The pressure is different in Europe. The EU Taxonomy for sustainable activities now includes water consumption thresholds for data center classification. A facility that cannot demonstrate responsible water use cannot access green financing or achieve taxonomy alignment, which blocks a meaningful portion of institutional capital. That is a direct financial consequence, not an environmental externality.

The liquid cooling market will continue expanding regardless. The thermal physics of AI compute demand it. A rack dense enough to house NVIDIA GB200 NVL72 configurations cannot be air-cooled at any reasonable cost. The density question is settled. What is not settled is the water accounting that comes with it.

What Vendors Need to Confront

Cooling vendors selling direct-to-chip and immersion systems face a question they have not had to answer seriously until now: what is the consumptive water use per kilowatt of heat rejected across the full system boundary, including the cooling tower or dry cooler on the back end?

The answer varies by deployment climate, ambient wet-bulb temperature, tower sizing, and blowdown management. But it is not zero. It has never been zero. The marketing language around "waterless cooling" almost always means waterless at the chip level, not waterless at the system level. Buyers are sophisticated enough to know the difference now. Regulators and community boards are learning fast.

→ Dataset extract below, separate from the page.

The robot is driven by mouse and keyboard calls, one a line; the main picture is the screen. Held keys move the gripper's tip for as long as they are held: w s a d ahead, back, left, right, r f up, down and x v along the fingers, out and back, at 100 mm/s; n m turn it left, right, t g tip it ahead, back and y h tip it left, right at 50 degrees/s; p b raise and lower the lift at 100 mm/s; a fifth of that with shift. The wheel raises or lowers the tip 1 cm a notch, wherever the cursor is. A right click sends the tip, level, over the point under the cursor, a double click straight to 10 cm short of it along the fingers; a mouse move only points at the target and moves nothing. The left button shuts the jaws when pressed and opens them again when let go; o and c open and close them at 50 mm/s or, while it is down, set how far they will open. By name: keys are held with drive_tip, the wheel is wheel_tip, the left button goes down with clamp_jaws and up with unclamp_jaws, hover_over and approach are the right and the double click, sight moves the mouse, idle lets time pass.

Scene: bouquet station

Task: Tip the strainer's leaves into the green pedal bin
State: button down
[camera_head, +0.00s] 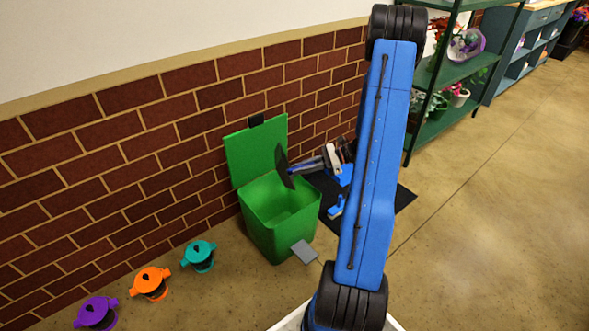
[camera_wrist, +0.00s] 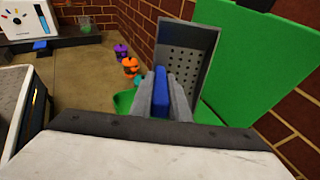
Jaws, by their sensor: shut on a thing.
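The green pedal bin (camera_head: 268,235) stands against the brick wall with its green lid (camera_head: 250,152) raised. The lid fills the right of the wrist view (camera_wrist: 275,60), and a bit of green bin shows below the gripper. My gripper (camera_wrist: 160,98) is shut on the blue handle of the grey strainer (camera_wrist: 196,38). In the head view the strainer (camera_head: 284,168) is a thin dark plate, tilted steeply on edge over the bin opening, near the lid. Its inner face with rows of holes shows in the wrist view, and I see no leaves there. The bin's floor is partly hidden.
A grey pedal (camera_head: 304,251) juts from the bin's front. Teal (camera_head: 200,256), orange (camera_head: 151,284) and purple (camera_head: 97,313) pots stand along the wall to the left. A black mat (camera_head: 403,197) lies right of the bin, and a green shelf rack (camera_head: 455,80) stands beyond. Floor at right is clear.

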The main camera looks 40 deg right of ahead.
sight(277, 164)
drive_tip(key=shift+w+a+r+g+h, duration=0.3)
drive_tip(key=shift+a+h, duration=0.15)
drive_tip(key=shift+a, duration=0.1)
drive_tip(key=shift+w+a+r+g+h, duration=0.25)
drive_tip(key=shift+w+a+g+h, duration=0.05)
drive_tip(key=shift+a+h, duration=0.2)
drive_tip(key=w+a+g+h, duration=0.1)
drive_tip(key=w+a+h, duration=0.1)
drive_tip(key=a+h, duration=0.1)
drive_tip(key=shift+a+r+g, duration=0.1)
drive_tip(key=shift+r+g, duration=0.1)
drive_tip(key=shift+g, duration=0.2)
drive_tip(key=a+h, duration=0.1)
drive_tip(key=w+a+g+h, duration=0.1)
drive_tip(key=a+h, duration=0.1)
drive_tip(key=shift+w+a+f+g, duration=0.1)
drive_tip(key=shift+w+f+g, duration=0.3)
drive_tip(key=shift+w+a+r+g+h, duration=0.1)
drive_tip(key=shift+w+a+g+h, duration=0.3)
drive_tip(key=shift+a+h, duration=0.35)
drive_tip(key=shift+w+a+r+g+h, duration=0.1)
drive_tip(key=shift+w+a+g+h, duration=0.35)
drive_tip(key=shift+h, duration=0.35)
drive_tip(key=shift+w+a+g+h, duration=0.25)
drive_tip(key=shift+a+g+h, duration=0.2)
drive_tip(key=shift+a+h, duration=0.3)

The vendors who get ahead of this will build systems with better metering, tighter tower management, and real per-rack water consumption reporting integrated into DCIM dashboards. The vendors who do not will face procurement questions they cannot answer cleanly, in a market where water availability is increasingly a harder constraint than power availability in the locations that matter most.

The water math is solvable. Dry cooling at scale, advanced heat recovery, purpose-built facilities in northern climates with ambient-assist capability for most of the year. None of these are theoretical. All of them require honest accounting first. The industry owes buyers that accounting. Most of it is not delivering it yet.